Another question I ask myself - "What's a hard drive doing in landfill?" Presumably its owner simply threw it in his rubbish bin (or the recycling facility 'household waste skip'), rather than put it in the electronics/electrical recycling area?
That depends entirely what the HDD was used for. Not every computer HDD contains personal information that would do any harm if it fell into the wrong hands. I have HDDs that have only ever been used to store movies. If I were to throw any of those away, I wouldn't bother wiping or destroying them. Such archiving drives are often cheap and slow, and can take *days* to wipe.
He need have no fears about someone finding the HDD and taking his money. Anyone who finds the drive and realises what it's worth would
*have* to contact him and make some sort of deal in order to get the password to the bitcoin wallet (provided the guy can remember it). Without the password the wallet is useless.
Not that I would expect the HDD to still work after being in a landfill site for 14 years. Hard drives have breather holes through which water will seep in, so the innards are probably irretrievable corroded by now.
And imagine how he would feel if he undertakes months of searching and
*does* find his HDD, spends the money and effort to recover the data from the corroded drive, only to find that he cannot recall the password he used!
You mean 14 weeks? As long as the platters are intact, the data should be recoverable. So, I think it might be okay.

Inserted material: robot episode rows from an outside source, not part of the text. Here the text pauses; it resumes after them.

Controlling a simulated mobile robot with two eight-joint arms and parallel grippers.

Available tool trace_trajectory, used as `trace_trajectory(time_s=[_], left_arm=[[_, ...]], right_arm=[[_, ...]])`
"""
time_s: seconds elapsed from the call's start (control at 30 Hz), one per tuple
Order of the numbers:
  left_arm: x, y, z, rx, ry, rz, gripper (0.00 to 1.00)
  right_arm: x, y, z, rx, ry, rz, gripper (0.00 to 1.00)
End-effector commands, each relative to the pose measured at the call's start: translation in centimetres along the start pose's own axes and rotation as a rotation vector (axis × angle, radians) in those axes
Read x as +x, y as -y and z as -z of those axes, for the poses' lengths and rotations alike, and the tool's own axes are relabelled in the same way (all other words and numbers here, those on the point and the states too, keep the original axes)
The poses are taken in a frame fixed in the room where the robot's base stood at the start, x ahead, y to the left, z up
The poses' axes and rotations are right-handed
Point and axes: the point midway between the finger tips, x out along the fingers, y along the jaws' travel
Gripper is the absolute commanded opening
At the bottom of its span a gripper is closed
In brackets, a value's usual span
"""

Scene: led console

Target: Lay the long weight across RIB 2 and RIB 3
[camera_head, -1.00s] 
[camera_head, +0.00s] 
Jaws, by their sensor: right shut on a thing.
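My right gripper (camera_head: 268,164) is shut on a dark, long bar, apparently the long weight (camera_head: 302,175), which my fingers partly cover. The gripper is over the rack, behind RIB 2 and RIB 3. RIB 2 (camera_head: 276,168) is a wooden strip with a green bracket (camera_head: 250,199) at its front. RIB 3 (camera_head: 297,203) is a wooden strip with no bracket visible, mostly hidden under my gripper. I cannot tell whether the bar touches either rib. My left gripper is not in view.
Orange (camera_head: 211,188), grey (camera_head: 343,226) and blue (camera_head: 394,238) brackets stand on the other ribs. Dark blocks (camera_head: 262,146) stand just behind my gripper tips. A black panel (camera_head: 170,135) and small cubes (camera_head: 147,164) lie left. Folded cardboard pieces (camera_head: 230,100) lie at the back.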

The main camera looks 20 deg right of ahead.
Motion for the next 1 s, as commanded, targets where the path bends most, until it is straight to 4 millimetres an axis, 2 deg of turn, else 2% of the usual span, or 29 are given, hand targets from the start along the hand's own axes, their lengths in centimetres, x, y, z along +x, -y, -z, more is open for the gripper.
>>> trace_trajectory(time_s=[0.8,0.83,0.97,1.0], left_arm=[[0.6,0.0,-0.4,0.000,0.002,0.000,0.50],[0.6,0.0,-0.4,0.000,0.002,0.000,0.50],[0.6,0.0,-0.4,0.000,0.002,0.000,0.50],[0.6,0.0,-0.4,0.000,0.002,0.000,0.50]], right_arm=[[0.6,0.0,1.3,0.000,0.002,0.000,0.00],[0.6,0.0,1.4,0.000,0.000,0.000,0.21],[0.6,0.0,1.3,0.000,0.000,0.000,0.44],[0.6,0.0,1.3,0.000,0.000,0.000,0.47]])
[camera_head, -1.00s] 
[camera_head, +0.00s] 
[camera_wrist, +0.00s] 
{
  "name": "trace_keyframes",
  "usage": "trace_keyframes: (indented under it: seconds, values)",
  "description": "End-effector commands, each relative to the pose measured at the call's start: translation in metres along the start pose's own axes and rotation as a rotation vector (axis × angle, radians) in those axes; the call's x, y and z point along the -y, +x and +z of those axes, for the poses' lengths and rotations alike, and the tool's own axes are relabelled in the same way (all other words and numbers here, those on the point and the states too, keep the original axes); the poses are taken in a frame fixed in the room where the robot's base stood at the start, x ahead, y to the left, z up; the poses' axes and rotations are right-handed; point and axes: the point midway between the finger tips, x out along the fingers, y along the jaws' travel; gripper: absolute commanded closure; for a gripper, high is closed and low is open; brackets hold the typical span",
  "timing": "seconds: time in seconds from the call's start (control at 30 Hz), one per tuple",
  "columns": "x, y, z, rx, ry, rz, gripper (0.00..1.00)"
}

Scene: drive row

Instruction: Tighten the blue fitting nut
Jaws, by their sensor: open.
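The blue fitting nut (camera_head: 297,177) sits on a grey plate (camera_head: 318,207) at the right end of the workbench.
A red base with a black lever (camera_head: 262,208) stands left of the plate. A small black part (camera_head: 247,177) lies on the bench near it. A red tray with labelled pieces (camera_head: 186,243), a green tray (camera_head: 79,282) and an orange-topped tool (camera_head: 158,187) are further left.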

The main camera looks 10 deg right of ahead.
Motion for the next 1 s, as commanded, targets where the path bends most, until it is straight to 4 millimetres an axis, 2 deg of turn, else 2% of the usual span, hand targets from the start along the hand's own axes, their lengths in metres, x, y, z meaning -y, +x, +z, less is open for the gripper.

It will have gone through the compacter on the rubbish truck, but unless it got sliced in half, I'd expect an aluminium casting to stand up to that.
In this case it was most likely a stupid system introduced by the local authority. If ours are typical one would have a 3 mile drive up a country road in order to deposit a hard drive in the small electrical products skip. No bus service and even if there were the site does not permit pedestrians. My old drives get a drill through the platters then go in the bin in a plastic bag with all the rest of the rubbish.
TBH I have stopped bothering to recycle. The local authority now make it so difficult it isn't worth the bother for the small amounts we used to do.
Sorry, I misread that he had *dumped* it in 2009 rather than that being the date he stopped using it. Yes, in that case a reasonable chance, though I'd not put it at "good".